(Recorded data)
----

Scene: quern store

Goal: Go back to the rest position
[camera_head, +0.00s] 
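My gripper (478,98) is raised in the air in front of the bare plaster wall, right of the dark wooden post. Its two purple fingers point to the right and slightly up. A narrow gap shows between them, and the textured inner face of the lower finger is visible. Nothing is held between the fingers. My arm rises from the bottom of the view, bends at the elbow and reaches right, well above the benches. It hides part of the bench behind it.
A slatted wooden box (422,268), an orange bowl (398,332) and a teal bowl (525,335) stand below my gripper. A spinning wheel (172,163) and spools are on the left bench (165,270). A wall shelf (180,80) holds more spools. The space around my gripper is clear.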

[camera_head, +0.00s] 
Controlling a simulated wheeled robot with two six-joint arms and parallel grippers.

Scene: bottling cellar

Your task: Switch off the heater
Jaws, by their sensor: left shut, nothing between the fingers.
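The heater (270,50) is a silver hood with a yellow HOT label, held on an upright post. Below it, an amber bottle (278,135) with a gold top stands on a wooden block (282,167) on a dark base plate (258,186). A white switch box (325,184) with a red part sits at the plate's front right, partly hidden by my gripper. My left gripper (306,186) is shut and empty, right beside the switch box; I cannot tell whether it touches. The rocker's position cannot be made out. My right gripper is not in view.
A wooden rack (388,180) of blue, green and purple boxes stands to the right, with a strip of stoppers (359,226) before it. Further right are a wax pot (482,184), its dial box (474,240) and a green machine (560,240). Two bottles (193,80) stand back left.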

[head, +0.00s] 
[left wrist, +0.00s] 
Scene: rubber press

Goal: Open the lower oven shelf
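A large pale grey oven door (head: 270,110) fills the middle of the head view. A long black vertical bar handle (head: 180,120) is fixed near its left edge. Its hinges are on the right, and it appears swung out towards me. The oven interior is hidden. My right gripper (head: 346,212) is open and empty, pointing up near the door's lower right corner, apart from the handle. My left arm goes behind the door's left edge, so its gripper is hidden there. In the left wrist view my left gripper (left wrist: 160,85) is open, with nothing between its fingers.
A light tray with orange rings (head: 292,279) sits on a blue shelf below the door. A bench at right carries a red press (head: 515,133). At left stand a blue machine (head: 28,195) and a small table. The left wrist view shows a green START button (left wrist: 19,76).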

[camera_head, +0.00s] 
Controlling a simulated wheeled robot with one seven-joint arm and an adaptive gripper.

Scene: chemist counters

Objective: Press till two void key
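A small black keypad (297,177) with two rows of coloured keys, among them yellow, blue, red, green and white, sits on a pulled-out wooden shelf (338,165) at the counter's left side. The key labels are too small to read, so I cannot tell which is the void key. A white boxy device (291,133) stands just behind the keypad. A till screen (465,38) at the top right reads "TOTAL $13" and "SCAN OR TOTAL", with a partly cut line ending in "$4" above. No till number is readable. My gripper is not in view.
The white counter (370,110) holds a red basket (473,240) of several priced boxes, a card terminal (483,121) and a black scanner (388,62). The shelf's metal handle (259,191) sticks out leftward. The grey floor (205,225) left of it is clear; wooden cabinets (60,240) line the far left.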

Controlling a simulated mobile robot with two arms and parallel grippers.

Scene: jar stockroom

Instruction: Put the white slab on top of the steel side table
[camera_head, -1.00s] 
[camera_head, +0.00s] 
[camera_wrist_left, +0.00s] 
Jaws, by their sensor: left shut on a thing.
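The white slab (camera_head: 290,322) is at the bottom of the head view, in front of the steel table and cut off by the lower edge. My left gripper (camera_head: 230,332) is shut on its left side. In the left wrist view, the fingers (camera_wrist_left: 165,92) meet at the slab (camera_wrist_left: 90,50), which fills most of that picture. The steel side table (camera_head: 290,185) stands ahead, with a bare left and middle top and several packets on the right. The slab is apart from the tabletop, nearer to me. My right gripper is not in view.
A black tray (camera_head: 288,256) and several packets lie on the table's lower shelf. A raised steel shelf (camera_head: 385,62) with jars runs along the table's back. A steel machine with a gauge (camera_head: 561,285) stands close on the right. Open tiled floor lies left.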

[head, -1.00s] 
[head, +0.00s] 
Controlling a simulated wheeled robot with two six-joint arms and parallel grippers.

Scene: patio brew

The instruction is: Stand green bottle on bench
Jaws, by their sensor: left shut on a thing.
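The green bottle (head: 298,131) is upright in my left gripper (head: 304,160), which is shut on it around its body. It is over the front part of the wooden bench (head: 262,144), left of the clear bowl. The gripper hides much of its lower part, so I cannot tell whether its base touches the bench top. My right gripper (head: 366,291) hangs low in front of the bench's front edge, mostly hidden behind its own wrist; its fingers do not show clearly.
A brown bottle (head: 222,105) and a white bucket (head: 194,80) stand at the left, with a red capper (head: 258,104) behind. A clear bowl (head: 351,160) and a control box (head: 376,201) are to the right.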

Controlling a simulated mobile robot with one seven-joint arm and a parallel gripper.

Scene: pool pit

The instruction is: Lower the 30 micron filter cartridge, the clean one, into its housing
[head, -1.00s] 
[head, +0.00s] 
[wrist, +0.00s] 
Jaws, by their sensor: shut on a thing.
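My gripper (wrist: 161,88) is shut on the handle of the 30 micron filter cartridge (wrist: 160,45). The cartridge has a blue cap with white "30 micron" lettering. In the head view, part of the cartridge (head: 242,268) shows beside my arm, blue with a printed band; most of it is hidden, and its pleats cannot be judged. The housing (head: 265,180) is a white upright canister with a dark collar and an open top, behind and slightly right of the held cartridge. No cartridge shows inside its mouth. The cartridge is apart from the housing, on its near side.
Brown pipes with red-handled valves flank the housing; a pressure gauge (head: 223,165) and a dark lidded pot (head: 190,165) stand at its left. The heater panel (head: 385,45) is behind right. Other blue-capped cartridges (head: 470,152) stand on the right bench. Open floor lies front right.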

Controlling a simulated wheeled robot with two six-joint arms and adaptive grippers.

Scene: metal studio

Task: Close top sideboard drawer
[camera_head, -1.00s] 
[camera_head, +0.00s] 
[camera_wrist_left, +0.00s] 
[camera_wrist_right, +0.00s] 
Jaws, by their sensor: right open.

----

TASK OBJECTIVE
Scan the material line by line and report each one that contains "Scene".

COMPLETED EXERCISE
Scene: quern store
Scene: bottling cellar
Scene: rubber press
Scene: chemist counters
Scene: jar stockroom
Scene: patio brew
Scene: pool pit
Scene: metal studio

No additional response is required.